Exercise goal :: Retype word for word the first line of the listing and each line after it up to the line with "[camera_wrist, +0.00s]", with the pictures taken out.

┄┄┄┄┄┄

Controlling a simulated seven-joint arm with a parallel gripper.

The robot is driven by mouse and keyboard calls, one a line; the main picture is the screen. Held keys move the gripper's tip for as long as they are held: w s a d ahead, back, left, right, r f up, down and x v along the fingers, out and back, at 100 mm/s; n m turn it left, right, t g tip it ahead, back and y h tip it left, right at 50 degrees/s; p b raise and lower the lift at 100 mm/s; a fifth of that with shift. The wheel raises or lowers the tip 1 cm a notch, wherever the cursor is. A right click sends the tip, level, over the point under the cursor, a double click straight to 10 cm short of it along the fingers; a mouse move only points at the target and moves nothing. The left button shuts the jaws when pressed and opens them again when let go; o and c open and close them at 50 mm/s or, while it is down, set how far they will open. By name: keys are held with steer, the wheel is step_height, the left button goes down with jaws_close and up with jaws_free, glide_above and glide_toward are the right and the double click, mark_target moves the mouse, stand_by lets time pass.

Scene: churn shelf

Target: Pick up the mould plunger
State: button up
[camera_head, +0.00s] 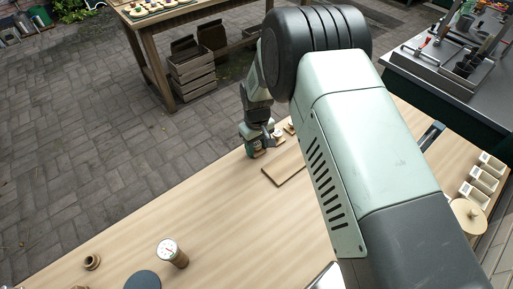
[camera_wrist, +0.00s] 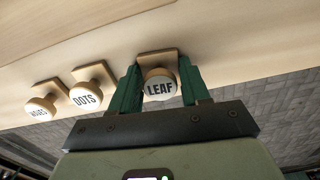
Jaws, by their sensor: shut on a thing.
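My gripper (camera_wrist: 161,86) is shut on a pale wooden piece with a round knob lettered LEAF (camera_wrist: 160,88), its green fingers on either side of the knob. A flat wooden block shows behind the knob. In the head view my gripper (camera_head: 256,151) is low over the table's far edge, and the held piece is mostly hidden. I cannot tell whether it touches the table. Similar knobbed pieces lettered DOTS (camera_wrist: 86,96) and WAVES (camera_wrist: 40,110) sit to its left in the wrist view. No piece is marked as the mould plunger.
A wooden board (camera_head: 285,173) lies beside my gripper on the wooden table (camera_head: 215,210). A cylinder with a dial top (camera_head: 172,252), a small wooden ring (camera_head: 92,262) and a dark disc (camera_head: 143,280) are at the near left. A round lidded wooden thing (camera_head: 468,216) stands right.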

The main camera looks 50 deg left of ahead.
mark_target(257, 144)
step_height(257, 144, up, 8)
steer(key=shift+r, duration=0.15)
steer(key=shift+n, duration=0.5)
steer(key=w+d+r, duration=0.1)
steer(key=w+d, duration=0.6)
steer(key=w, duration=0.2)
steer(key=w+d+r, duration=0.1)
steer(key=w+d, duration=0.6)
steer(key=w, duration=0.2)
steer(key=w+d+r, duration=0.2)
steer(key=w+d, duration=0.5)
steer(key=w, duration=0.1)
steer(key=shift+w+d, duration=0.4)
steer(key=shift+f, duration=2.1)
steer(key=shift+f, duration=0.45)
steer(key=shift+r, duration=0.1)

┄┄┄┄┄┄

Response to this task ::
Controlling a simulated seven-joint arm with a parallel gripper.

The robot is driven by mouse and keyboard calls, one a line; the main picture is the screen. Held keys move the gripper's tip for as long as they are held: w s a d ahead, back, left, right, r f up, down and x v along the fingers, out and back, at 100 mm/s; n m turn it left, right, t g tip it ahead, back and y h tip it left, right at 50 degrees/s; p b raise and lower the lift at 100 mm/s; a fifth of that with shift. The wheel raises or lowers the tip 1 cm a notch, wherever the cursor is. A right click sends the tip, level, over the point under the cursor, a double click straight to 10 cm short of it along the fingers; a mouse move only points at the target and moves nothing. The left button shuts the jaws when pressed and opens them again when let go; o and c open and close them at 50 mm/s or, while it is down, set how far they will open. By name: keys are held with steer, the wheel is step_height, the left button goes down with jaws_close and up with jaws_free, glide_above and glide_toward are the right and the double click, mark_target moves the mouse, stand_by lets time pass.

Scene: churn shelf

Target: Pick up the mould plunger
State: button up
[camera_head, +0.00s] 
[camera_wrist, +0.00s] 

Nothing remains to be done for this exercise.